Neste ano, uma média de 10 pessoas foram estupradas por dia, no Estado. Ao todo, são 2.894 casos, sendo: 1.603 estupros, 814 estupros de vulneráveis menores de 14 anos e 477 estupros de vulneráveis em outras condições de vulnerabilidade. Os dados são da Secretaria de Estado da Saúde (Sesa), do período de 1º de janeiro a 30 de setembro de 2024, com base na Lei do Minuto Seguinte.
De acordo com o delegado Fabrício Lucindo, chefe da 16ª Delegacia Regional de Linhares, que atende Linhares, Sooretama e Rio Bananal, no Norte do Estado, em todo o ano passado, foram 85 presos por estupro e estupro de vulnerável nos três municípios. Este ano, as prisões somam 51 casos.
“Geralmente, o estupro de vulnerável é cometido por pessoas muito próximas às vítimas. A grande maioria são crianças e adolescentes”, afirma o delegado.
Fabrício Lucindo explica que os criminosos se aproveitam da vulnerabilidade das vítimas e fazem ameaças contra elas e seus familiares. “As vítimas precisam ter coragem para denunciar. Estamos prendendo e levando esses criminosos para o Poder Judiciário. Tem o canal do Disque Denúncia 181. O anonimato é garantido”.
A advogada criminalista Larah Brahim explica que as mulheres podem ser vítimas de estupro dentro de seus relacionamentos. “Pode acontecer tanto em relação a alguém que a mulher não conheça, como em relação a alguém que ela conheça, por exemplo, no caso do estupro marital, realizado pelo companheiro”.
O presidente da Comissão de Advocacia Criminal e Penitenciária da seccional capixaba da Ordem dos Advogados do Brasil (OAB-ES), Anderson Burke, comenta que somente o Código Penal não inibe o crime.
“O Direito Penal é um dos instrumentos, mas tudo tem que vir de uma cultura que respeite os vulneráveis”, afirma.
De 1º de janeiro a 30 de setembro, 1.815 pessoas estão atrás das grades (provisórios e condenados) por crimes sexuais.
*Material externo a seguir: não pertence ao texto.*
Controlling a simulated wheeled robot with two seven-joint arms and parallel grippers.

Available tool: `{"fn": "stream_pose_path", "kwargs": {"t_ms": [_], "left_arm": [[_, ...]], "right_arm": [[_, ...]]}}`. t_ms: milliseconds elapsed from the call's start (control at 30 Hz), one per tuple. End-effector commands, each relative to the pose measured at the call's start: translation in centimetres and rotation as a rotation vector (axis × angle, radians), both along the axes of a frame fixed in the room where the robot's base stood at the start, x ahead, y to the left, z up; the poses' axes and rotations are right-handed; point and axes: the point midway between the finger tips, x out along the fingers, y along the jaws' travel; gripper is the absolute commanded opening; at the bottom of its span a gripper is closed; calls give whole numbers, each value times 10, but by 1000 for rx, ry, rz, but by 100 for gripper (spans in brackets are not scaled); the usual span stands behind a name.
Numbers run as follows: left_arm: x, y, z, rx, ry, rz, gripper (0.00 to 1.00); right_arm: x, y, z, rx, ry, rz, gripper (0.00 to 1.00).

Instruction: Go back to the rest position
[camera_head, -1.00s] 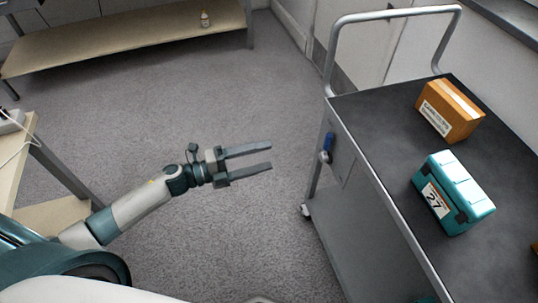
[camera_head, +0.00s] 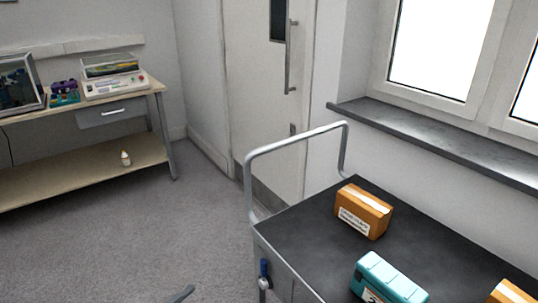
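My right gripper is not in view.
A dark-topped trolley (camera_head: 297,238) with a metal handle stands at right. It carries a brown box (camera_head: 363,211), a teal case (camera_head: 388,278) and another box (camera_head: 511,293). A bench (camera_head: 68,178) holds instruments, with a small bottle (camera_head: 125,158) on its shelf. Carpet between is clear.

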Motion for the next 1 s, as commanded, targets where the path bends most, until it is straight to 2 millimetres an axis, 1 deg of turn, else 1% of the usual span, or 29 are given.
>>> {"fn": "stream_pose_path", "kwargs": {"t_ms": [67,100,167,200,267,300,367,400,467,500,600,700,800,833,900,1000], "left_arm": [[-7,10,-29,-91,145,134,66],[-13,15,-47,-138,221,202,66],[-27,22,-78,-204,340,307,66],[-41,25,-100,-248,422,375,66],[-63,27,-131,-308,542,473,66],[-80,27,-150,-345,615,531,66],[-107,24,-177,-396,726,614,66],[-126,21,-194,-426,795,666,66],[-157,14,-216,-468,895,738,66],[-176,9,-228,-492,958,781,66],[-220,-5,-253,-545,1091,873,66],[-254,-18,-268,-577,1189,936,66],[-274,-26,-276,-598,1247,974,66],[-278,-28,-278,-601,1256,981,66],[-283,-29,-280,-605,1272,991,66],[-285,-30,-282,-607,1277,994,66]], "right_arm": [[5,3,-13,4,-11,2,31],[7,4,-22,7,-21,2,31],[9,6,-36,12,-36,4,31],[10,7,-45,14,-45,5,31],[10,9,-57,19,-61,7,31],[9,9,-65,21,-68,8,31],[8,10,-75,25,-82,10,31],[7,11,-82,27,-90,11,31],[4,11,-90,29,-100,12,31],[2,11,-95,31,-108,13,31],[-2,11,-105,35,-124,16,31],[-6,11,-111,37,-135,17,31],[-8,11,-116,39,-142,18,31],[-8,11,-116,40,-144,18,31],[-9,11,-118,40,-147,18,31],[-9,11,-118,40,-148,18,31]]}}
Entre os detentos, 438 estão presos por estupro e 1.377 por estupro de vulnerável, de acordo com a Secretaria de Estado da Justiça (Sejus).
Saiba mais
Lei do Minuto Seguinte
A Lei do Minuto Seguinte estabelece o atendimento obrigatório e integral a vítimas de violência sexual, independente de apresentarem boletim de ocorrência, ou outros documentos.
Estabelece que os hospitais do SUS devem oferecer atendimento emergencial, integral e multidisciplinar às vítimas, entre outras ações.
Dados prisionais
No Estado, 1.815 estão atrás das grades (provisórios e condenados) por crimes sexuais;
438 estão nas unidades prisionais por estupro;
1.377 por estupro de vulnerável.
Pena
Estupro: artigo 213 do Código Penal - Pena - reclusão, de 6 a 10 anos.
Estupro de vulnerável: Pena - reclusão, de 8 a 15 anos.
Fonte: Sejus, Polícia Civil e especialistas.
Mães e pais podem ser presos se não denunciarem
Pais e mães que souberem que filhos e filhas vulneráveis estão sendo estuprados e se omitem de denunciar podem responder pelo crime, mesmo que não o tenham cometido na prática.
“Os pais, por obrigação legal, têm o dever de proteger os filhos. Se uma mãe sabe que o padrasto mantém conjunção carnal com a sua filha, menor de 14 anos, e, podendo agir, nada faz para resguardar a dignidade sexual da menor, é plausível a responsabilização pelo estupro de vulnerável na modalidade omissiva”, afirma o advogado criminalista Matheus Sardinha da Motta.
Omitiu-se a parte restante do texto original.